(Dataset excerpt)
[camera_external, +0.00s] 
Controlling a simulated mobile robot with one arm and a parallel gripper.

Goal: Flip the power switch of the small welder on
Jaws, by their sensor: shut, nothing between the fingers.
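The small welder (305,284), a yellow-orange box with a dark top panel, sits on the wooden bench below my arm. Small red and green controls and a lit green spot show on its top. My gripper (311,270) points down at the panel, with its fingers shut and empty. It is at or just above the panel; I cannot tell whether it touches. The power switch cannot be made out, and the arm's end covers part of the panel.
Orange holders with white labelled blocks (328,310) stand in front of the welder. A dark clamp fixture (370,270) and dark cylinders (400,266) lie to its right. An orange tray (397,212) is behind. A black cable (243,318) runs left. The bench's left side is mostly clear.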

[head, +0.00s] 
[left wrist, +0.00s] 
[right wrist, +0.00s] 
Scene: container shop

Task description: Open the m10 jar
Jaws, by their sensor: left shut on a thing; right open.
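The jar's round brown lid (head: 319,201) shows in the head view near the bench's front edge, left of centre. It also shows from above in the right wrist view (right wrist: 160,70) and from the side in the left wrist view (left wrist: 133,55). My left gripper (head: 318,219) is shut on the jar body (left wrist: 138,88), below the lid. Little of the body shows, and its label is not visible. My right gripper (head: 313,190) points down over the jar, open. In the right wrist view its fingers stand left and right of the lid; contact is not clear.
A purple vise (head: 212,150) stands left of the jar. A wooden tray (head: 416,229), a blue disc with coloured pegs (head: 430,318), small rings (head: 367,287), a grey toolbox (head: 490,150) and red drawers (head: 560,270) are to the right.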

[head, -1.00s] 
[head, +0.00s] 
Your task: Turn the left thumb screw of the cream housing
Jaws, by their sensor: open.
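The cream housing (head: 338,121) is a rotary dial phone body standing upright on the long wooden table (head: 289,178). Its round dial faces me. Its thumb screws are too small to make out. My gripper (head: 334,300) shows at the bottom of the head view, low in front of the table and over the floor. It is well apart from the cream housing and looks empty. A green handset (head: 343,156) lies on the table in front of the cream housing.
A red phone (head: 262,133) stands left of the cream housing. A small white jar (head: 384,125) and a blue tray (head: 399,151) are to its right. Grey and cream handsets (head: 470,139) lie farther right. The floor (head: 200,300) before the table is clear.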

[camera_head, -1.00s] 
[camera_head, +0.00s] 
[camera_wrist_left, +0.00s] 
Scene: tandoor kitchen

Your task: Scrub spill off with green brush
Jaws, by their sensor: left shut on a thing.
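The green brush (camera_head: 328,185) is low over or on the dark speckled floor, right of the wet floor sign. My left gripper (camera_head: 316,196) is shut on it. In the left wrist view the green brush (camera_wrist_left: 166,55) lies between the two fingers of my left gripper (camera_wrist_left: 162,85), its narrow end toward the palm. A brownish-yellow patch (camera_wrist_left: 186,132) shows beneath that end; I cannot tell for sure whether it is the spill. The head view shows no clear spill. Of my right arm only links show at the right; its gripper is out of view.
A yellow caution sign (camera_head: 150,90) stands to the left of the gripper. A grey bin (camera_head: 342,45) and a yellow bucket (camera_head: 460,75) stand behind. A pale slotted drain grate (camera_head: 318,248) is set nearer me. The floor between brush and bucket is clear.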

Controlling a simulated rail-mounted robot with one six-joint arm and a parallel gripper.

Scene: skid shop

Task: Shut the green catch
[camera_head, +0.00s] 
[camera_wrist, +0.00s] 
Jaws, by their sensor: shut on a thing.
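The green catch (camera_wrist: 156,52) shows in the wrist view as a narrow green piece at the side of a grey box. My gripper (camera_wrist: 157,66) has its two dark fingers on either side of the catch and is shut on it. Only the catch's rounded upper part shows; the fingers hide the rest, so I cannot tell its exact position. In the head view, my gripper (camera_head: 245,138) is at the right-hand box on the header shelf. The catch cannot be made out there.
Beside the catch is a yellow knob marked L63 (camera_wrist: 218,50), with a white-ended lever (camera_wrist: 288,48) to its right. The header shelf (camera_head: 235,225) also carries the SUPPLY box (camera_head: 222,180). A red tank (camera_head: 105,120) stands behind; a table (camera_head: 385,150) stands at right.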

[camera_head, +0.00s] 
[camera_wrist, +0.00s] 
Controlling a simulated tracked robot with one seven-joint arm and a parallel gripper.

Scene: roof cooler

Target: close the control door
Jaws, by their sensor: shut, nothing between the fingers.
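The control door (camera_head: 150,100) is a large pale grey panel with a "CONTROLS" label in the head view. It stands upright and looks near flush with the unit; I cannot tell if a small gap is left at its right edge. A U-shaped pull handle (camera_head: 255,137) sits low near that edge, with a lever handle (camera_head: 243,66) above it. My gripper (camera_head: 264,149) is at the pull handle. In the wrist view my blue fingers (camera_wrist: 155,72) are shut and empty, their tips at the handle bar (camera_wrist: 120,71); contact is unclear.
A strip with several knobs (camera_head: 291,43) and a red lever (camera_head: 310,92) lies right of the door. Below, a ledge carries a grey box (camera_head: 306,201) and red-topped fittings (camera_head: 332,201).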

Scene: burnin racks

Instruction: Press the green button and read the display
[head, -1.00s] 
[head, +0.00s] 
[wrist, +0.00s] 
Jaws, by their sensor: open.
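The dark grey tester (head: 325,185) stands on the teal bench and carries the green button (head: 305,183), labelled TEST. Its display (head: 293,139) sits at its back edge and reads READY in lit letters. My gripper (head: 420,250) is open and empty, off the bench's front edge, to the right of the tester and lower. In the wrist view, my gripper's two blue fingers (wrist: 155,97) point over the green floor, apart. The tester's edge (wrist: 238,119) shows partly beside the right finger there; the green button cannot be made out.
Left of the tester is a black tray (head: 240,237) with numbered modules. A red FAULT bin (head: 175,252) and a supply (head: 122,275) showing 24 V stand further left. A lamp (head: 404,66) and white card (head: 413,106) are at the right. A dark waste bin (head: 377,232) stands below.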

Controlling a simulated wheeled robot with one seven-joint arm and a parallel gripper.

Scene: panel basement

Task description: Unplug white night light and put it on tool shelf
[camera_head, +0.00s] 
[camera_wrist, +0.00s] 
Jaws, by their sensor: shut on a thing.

→ REQUIRED TASK
Exactly reproduce all of the entries.

→ SOLUTION BELOW
[camera_external, +0.00s] 
Controlling a simulated mobile robot with one arm and a parallel gripper.

Goal: Flip the power switch of the small welder on
Jaws, by their sensor: shut, nothing between the fingers.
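The small welder (305,284), a yellow-orange box with a dark top panel, sits on the wooden bench below my arm. Small red and green controls and a lit green spot show on its top. My gripper (311,270) points down at the panel, with its fingers shut and empty. It is at or just above the panel; I cannot tell whether it touches. The power switch cannot be made out, and the arm's end covers part of the panel.
Orange holders with white labelled blocks (328,310) stand in front of the welder. A dark clamp fixture (370,270) and dark cylinders (400,266) lie to its right. An orange tray (397,212) is behind. A black cable (243,318) runs left. The bench's left side is mostly clear.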

[head, +0.00s] 
[left wrist, +0.00s] 
[right wrist, +0.00s] 
Scene: container shop

Task description: Open the m10 jar
Jaws, by their sensor: left shut on a thing; right open.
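The jar's round brown lid (head: 319,201) shows in the head view near the bench's front edge, left of centre. It also shows from above in the right wrist view (right wrist: 160,70) and from the side in the left wrist view (left wrist: 133,55). My left gripper (head: 318,219) is shut on the jar body (left wrist: 138,88), below the lid. Little of the body shows, and its label is not visible. My right gripper (head: 313,190) points down over the jar, open. In the right wrist view its fingers stand left and right of the lid; contact is not clear.
A purple vise (head: 212,150) stands left of the jar. A wooden tray (head: 416,229), a blue disc with coloured pegs (head: 430,318), small rings (head: 367,287), a grey toolbox (head: 490,150) and red drawers (head: 560,270) are to the right.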

[head, -1.00s] 
[head, +0.00s] 
Your task: Turn the left thumb screw of the cream housing
Jaws, by their sensor: open.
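The cream housing (head: 338,121) is a rotary dial phone body standing upright on the long wooden table (head: 289,178). Its round dial faces me. Its thumb screws are too small to make out. My gripper (head: 334,300) shows at the bottom of the head view, low in front of the table and over the floor. It is well apart from the cream housing and looks empty. A green handset (head: 343,156) lies on the table in front of the cream housing.
A red phone (head: 262,133) stands left of the cream housing. A small white jar (head: 384,125) and a blue tray (head: 399,151) are to its right. Grey and cream handsets (head: 470,139) lie farther right. The floor (head: 200,300) before the table is clear.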

[camera_head, -1.00s] 
[camera_head, +0.00s] 
[camera_wrist_left, +0.00s] 
Scene: tandoor kitchen

Your task: Scrub spill off with green brush
Jaws, by their sensor: left shut on a thing.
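The green brush (camera_head: 328,185) is low over or on the dark speckled floor, right of the wet floor sign. My left gripper (camera_head: 316,196) is shut on it. In the left wrist view the green brush (camera_wrist_left: 166,55) lies between the two fingers of my left gripper (camera_wrist_left: 162,85), its narrow end toward the palm. A brownish-yellow patch (camera_wrist_left: 186,132) shows beneath that end; I cannot tell for sure whether it is the spill. The head view shows no clear spill. Of my right arm only links show at the right; its gripper is out of view.
A yellow caution sign (camera_head: 150,90) stands to the left of the gripper. A grey bin (camera_head: 342,45) and a yellow bucket (camera_head: 460,75) stand behind. A pale slotted drain grate (camera_head: 318,248) is set nearer me. The floor between brush and bucket is clear.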

Controlling a simulated rail-mounted robot with one six-joint arm and a parallel gripper.

Scene: skid shop

Task: Shut the green catch
[camera_head, +0.00s] 
[camera_wrist, +0.00s] 
Jaws, by their sensor: shut on a thing.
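The green catch (camera_wrist: 156,52) shows in the wrist view as a narrow green piece at the side of a grey box. My gripper (camera_wrist: 157,66) has its two dark fingers on either side of the catch and is shut on it. Only the catch's rounded upper part shows; the fingers hide the rest, so I cannot tell its exact position. In the head view, my gripper (camera_head: 245,138) is at the right-hand box on the header shelf. The catch cannot be made out there.
Beside the catch is a yellow knob marked L63 (camera_wrist: 218,50), with a white-ended lever (camera_wrist: 288,48) to its right. The header shelf (camera_head: 235,225) also carries the SUPPLY box (camera_head: 222,180). A red tank (camera_head: 105,120) stands behind; a table (camera_head: 385,150) stands at right.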

[camera_head, +0.00s] 
[camera_wrist, +0.00s] 
Controlling a simulated tracked robot with one seven-joint arm and a parallel gripper.

Scene: roof cooler

Target: close the control door
Jaws, by their sensor: shut, nothing between the fingers.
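The control door (camera_head: 150,100) is a large pale grey panel with a "CONTROLS" label in the head view. It stands upright and looks near flush with the unit; I cannot tell if a small gap is left at its right edge. A U-shaped pull handle (camera_head: 255,137) sits low near that edge, with a lever handle (camera_head: 243,66) above it. My gripper (camera_head: 264,149) is at the pull handle. In the wrist view my blue fingers (camera_wrist: 155,72) are shut and empty, their tips at the handle bar (camera_wrist: 120,71); contact is unclear.
A strip with several knobs (camera_head: 291,43) and a red lever (camera_head: 310,92) lies right of the door. Below, a ledge carries a grey box (camera_head: 306,201) and red-topped fittings (camera_head: 332,201).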

Scene: burnin racks

Instruction: Press the green button and read the display
[head, -1.00s] 
[head, +0.00s] 
[wrist, +0.00s] 
Jaws, by their sensor: open.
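The dark grey tester (head: 325,185) stands on the teal bench and carries the green button (head: 305,183), labelled TEST. Its display (head: 293,139) sits at its back edge and reads READY in lit letters. My gripper (head: 420,250) is open and empty, off the bench's front edge, to the right of the tester and lower. In the wrist view, my gripper's two blue fingers (wrist: 155,97) point over the green floor, apart. The tester's edge (wrist: 238,119) shows partly beside the right finger there; the green button cannot be made out.
Left of the tester is a black tray (head: 240,237) with numbered modules. A red FAULT bin (head: 175,252) and a supply (head: 122,275) showing 24 V stand further left. A lamp (head: 404,66) and white card (head: 413,106) are at the right. A dark waste bin (head: 377,232) stands below.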

Controlling a simulated wheeled robot with one seven-joint arm and a parallel gripper.

Scene: panel basement

Task description: Unplug white night light and put it on tool shelf
[camera_head, +0.00s] 
[camera_wrist, +0.00s] 
Jaws, by their sensor: shut on a thing.

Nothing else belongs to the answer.